The last piano sonata takes a very different approach. After a first movement that is as stormy as you’d expect, only ending (unexpectedly) in C major, Beethoven sticks to this key for the second movement, a slow theme and variations. It last almost twice as long as the first, and establishes such an expansive, transcendental calm that there is no need for a third: the conflict has melted away, and Beethoven achieves such delicacy in this music that it is tantamount to a vision of the eternal.

Where does the C minor piano concerto fit in? The opening can seem a little four-square – it can’t compare with the equivalent passage in Mozart’s, a mysterious sinew which slithers through all manner of unlikely keys before somehow finding its way home – but Beethoven works wonders with his fanfare motif. Its closing heartbeat rhythm even pre-empts the four-note figure that propels the Fifth Symphony, insinuating its way into much of the first movement and playing a vital role in the drive of the music.
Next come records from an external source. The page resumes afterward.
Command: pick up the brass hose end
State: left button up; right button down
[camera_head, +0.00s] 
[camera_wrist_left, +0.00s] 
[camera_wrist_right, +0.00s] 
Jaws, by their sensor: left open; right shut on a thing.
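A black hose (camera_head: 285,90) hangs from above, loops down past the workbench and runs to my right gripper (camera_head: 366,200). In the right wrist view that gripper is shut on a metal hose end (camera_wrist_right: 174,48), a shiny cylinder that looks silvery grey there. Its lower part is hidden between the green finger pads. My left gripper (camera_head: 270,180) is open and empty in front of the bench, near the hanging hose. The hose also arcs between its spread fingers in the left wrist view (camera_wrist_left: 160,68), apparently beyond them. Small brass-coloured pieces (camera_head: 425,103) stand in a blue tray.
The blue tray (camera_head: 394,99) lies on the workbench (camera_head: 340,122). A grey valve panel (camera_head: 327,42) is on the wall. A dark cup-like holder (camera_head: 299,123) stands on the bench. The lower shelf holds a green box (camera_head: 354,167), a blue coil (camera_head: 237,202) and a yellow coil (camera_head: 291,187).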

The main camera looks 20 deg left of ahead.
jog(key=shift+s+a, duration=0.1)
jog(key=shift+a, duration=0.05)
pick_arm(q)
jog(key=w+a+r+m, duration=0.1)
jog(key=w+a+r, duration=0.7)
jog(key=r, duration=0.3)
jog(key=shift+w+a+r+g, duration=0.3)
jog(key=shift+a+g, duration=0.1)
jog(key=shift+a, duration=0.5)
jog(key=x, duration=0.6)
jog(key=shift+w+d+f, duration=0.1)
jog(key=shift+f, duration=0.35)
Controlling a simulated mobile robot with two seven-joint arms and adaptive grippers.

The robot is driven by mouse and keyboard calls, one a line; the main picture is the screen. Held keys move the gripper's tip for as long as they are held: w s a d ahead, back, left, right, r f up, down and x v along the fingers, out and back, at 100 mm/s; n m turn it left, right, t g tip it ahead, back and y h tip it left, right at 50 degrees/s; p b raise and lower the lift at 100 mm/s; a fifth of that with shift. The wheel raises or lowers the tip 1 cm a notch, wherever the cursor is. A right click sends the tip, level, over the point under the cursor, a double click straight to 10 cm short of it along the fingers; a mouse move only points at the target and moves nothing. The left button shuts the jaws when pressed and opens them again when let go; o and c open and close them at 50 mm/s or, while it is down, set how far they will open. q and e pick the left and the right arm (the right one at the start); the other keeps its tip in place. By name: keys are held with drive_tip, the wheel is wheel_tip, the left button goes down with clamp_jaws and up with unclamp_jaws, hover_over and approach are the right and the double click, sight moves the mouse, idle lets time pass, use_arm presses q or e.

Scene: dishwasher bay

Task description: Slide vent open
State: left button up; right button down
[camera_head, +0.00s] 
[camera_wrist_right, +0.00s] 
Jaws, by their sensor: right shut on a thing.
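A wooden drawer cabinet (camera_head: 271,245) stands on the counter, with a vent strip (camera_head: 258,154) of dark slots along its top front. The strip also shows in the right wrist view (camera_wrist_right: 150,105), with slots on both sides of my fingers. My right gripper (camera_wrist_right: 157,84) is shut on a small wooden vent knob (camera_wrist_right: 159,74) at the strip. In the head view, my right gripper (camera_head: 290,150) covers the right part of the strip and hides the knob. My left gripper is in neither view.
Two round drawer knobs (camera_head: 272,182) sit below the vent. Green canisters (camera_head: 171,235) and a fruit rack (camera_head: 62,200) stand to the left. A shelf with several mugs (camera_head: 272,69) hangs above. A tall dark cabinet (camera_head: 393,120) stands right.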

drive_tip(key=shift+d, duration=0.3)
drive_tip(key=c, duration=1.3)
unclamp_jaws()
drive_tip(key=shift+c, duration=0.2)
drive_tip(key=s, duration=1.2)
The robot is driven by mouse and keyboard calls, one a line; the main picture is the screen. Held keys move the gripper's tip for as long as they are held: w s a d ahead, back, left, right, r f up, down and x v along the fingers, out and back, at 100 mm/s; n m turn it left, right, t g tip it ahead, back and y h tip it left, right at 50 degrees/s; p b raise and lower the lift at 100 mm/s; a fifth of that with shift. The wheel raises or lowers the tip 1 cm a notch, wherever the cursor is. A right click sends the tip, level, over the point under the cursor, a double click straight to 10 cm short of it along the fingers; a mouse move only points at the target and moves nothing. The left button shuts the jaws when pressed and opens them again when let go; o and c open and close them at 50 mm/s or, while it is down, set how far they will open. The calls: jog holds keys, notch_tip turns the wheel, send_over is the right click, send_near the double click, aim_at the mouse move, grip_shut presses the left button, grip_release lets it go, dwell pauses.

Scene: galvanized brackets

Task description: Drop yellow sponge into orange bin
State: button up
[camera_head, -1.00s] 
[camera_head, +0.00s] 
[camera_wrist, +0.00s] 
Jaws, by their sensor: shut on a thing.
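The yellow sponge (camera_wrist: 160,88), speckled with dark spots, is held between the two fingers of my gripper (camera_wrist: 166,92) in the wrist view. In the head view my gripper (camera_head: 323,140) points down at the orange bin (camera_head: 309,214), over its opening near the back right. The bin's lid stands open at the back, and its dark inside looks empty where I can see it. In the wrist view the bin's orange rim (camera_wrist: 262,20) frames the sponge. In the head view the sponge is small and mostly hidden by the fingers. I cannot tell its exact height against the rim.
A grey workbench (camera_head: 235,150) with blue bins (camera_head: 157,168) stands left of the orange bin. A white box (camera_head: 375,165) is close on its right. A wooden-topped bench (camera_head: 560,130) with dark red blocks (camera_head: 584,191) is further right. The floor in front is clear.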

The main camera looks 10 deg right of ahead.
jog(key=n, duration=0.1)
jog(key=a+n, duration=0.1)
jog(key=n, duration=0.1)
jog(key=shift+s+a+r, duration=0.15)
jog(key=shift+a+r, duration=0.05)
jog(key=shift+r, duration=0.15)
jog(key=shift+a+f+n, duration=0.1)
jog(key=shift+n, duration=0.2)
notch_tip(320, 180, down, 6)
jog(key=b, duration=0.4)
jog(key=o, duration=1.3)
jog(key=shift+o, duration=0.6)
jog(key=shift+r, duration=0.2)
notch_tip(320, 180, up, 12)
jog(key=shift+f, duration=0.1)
The slow movement takes us in the remote key E major, far from the turbulent emotions, for some exquisitely lyrical music – before the finale re-establishes a more agitated mood, though this time the sun does occasionally peek out from behind the dark clouds. That said, it’s less a case of C minor being vanquished as a playful C major eventually prevailing: although he was making some headway in establishing himself as a composer at the time, Beethoven was enough of a showman to appreciate the importance of leaving his audience with a smile on their faces.